- Data listing
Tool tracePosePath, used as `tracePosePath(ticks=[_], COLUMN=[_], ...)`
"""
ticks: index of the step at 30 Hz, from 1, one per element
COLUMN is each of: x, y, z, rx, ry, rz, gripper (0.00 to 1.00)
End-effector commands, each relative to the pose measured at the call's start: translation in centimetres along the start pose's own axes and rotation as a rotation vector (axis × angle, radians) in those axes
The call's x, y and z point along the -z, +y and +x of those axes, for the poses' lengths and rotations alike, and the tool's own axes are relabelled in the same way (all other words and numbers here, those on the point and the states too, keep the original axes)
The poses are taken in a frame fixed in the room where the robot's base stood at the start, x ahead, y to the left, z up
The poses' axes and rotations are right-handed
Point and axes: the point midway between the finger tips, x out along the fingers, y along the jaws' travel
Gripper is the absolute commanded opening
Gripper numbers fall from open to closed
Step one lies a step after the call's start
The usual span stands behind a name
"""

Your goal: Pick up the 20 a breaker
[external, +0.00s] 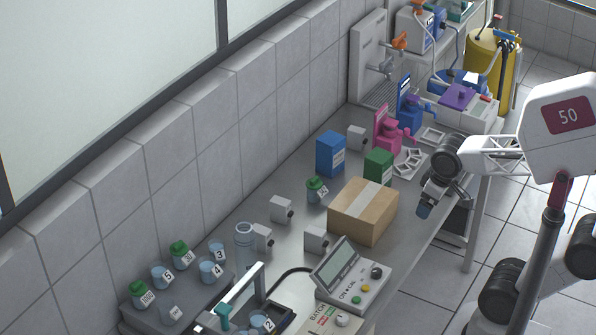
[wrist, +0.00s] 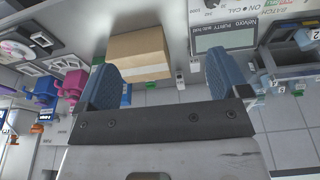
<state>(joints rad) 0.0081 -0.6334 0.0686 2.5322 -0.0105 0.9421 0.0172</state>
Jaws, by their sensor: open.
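My gripper (external: 425,209) is open and empty, with blue pads, beside the right end of the cardboard box at the bench's front edge. In the wrist view, its two blue fingers (wrist: 154,88) are spread wide with nothing between them. Several small pale grey blocks stand on the bench: one behind the box (external: 281,209), one near the clear cylinder (external: 262,238), one in front of the box (external: 316,239), and one by the blue carton (external: 357,138). I cannot read a rating on any, so I cannot tell which is the 20 A breaker.
The cardboard box (external: 363,211) stands between my gripper and most grey blocks. A control console (external: 352,280) is left of it. Green (external: 378,166) and blue (external: 331,154) cartons stand behind. Numbered cups and green-lidded jars fill the rack (external: 130,316) at left. Open floor lies in front.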

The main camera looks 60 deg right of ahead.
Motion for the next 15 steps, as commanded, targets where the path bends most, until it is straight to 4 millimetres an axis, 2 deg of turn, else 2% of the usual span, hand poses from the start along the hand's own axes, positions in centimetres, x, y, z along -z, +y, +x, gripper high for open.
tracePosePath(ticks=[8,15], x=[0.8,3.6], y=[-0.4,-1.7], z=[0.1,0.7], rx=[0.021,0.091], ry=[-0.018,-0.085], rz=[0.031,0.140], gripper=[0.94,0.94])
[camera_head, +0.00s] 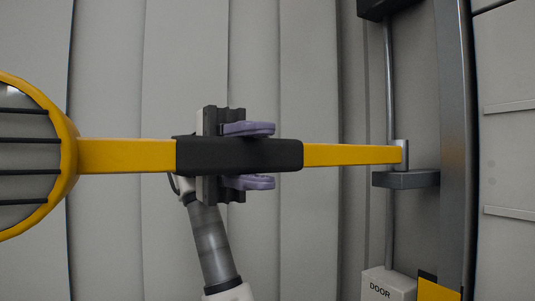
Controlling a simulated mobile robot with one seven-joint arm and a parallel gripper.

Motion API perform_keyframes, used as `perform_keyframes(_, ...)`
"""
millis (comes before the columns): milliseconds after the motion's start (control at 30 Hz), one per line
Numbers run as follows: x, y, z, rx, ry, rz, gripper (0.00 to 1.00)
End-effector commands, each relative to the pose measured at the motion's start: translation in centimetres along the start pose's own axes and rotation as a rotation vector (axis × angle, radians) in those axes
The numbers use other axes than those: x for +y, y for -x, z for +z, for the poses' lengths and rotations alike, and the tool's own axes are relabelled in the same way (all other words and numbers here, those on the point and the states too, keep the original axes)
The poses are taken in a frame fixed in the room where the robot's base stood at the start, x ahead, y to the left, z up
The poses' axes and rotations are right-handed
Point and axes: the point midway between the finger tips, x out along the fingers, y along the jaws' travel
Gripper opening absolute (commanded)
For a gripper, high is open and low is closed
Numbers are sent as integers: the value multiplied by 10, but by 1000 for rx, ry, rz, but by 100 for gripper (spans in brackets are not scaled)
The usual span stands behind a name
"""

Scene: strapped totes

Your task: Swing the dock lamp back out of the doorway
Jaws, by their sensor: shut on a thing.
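The dock lamp's yellow arm (345,154) runs level across the view. Its round lamp head (70,150), with a yellow rim and dark bars, is cut off by the left edge. The arm's right end meets a grey pivot (401,153) on a dark bracket (405,179) fixed to a metal post. My gripper (249,156) is shut around the black grip sleeve (285,155) on the arm, with one purple finger above it and one below. The sleeve hides part of the gripper body.
A vertical metal post (456,120) stands at the right beside a thin upright rod (390,80). A light box marked DOOR (388,284) sits low by the rod, next to a yellow panel (437,289). Pale ribbed wall panels (310,240) fill the background.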

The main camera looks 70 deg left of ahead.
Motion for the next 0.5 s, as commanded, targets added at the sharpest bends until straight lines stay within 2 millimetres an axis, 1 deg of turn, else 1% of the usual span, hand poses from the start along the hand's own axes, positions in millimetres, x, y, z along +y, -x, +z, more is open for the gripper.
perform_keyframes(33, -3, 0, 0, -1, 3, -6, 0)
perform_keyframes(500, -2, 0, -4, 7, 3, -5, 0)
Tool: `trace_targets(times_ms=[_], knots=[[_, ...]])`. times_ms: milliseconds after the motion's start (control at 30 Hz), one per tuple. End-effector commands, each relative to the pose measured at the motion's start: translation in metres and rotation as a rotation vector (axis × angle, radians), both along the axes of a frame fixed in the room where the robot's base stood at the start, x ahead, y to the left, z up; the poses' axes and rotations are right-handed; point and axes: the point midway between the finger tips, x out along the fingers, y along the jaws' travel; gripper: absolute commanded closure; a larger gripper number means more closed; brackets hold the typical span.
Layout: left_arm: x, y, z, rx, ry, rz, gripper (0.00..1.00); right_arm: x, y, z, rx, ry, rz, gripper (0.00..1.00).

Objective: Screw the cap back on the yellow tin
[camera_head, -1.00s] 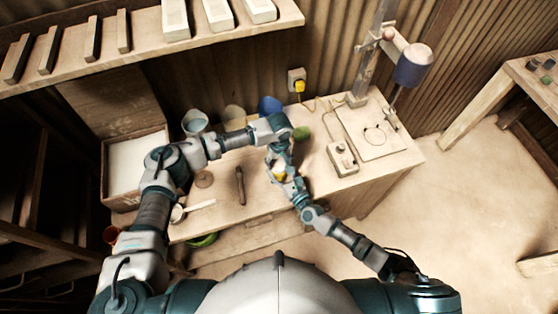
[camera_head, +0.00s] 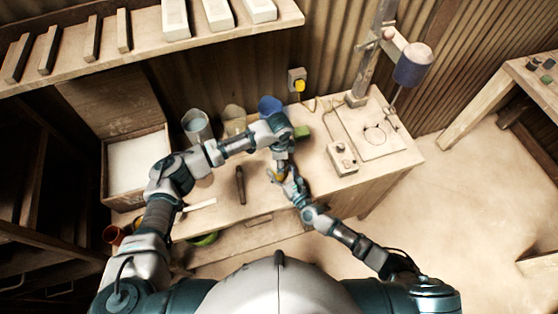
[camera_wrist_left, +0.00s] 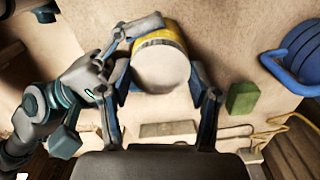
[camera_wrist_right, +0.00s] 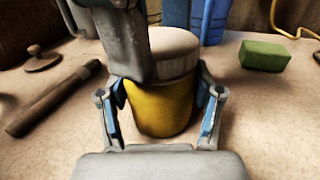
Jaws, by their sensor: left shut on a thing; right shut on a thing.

- Objective
Retype the lines above exactly as they appear, from the line containing "Your goal: Pick up the 20 a breaker" through the line containing "<state>(joints rad) 0.0081", and leave out any pictures.

- Complete response
Your goal: Pick up the 20 a breaker
[external, +0.00s] 
[wrist, +0.00s] 
<state>(joints rad) 0.0081 -0.6334 0.0686 2.5322 -0.0105 0.9421 0.0172</state>

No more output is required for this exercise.